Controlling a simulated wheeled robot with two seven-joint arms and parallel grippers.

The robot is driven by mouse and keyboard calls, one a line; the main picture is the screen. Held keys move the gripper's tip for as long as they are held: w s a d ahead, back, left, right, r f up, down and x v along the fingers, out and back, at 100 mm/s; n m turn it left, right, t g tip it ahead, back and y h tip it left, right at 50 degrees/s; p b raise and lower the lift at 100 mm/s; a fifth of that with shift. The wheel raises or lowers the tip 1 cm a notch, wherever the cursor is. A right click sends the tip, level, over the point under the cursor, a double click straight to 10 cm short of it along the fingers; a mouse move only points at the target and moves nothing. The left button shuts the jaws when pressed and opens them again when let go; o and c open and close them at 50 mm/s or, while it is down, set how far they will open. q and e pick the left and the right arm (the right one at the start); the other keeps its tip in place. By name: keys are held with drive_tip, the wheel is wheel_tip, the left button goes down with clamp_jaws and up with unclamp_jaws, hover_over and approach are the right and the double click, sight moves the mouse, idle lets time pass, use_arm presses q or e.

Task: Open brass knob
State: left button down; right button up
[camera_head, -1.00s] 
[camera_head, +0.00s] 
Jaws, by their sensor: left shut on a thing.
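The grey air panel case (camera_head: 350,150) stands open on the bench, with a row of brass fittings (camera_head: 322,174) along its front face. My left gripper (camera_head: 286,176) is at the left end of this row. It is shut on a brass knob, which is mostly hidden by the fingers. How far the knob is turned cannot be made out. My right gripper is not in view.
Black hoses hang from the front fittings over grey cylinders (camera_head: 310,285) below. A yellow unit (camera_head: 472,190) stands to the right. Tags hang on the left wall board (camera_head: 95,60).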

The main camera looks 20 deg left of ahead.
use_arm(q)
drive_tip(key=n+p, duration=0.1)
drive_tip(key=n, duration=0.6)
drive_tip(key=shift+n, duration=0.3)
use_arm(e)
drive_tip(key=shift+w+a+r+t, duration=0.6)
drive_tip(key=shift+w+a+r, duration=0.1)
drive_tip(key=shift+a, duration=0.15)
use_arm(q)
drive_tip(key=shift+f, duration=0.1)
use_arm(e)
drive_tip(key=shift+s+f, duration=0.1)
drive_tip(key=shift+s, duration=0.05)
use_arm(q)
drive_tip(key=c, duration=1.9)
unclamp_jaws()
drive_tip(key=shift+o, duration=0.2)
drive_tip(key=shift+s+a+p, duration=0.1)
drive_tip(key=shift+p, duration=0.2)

▸ OBJECTIVE: All of the data needs to be printed once more, exactly.

▸ EXPECTED OUTPUT:
Controlling a simulated wheeled robot with two seven-joint arms and parallel grippers.

The robot is driven by mouse and keyboard calls, one a line; the main picture is the screen. Held keys move the gripper's tip for as long as they are held: w s a d ahead, back, left, right, r f up, down and x v along the fingers, out and back, at 100 mm/s; n m turn it left, right, t g tip it ahead, back and y h tip it left, right at 50 degrees/s; p b raise and lower the lift at 100 mm/s; a fifth of that with shift. The wheel raises or lowers the tip 1 cm a notch, wherever the cursor is. A right click sends the tip, level, over the point under the cursor, a double click straight to 10 cm short of it along the fingers; a mouse move only points at the target and moves nothing. The left button shuts the jaws when pressed and opens them again when let go; o and c open and close them at 50 mm/s or, while it is down, set how far they will open. q and e pick the left and the right arm (the right one at the start); the other keeps its tip in place. By name: keys are held with drive_tip, the wheel is wheel_tip, the left button goes down with clamp_jaws and up with unclamp_jaws, hover_over and approach are the right and the double click, sight moves the mouse, idle lets time pass, use_arm presses q or e.

Task: Open brass knob
State: left button down; right button up
[camera_head, -1.00s] 
[camera_head, +0.00s] 
Jaws, by their sensor: left shut on a thing.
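The grey air panel case (camera_head: 350,150) stands open on the bench, with a row of brass fittings (camera_head: 322,174) along its front face. My left gripper (camera_head: 286,176) is at the left end of this row. It is shut on a brass knob, which is mostly hidden by the fingers. How far the knob is turned cannot be made out. My right gripper is not in view.
Black hoses hang from the front fittings over grey cylinders (camera_head: 310,285) below. A yellow unit (camera_head: 472,190) stands to the right. Tags hang on the left wall board (camera_head: 95,60).

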The main camera looks 20 deg left of ahead.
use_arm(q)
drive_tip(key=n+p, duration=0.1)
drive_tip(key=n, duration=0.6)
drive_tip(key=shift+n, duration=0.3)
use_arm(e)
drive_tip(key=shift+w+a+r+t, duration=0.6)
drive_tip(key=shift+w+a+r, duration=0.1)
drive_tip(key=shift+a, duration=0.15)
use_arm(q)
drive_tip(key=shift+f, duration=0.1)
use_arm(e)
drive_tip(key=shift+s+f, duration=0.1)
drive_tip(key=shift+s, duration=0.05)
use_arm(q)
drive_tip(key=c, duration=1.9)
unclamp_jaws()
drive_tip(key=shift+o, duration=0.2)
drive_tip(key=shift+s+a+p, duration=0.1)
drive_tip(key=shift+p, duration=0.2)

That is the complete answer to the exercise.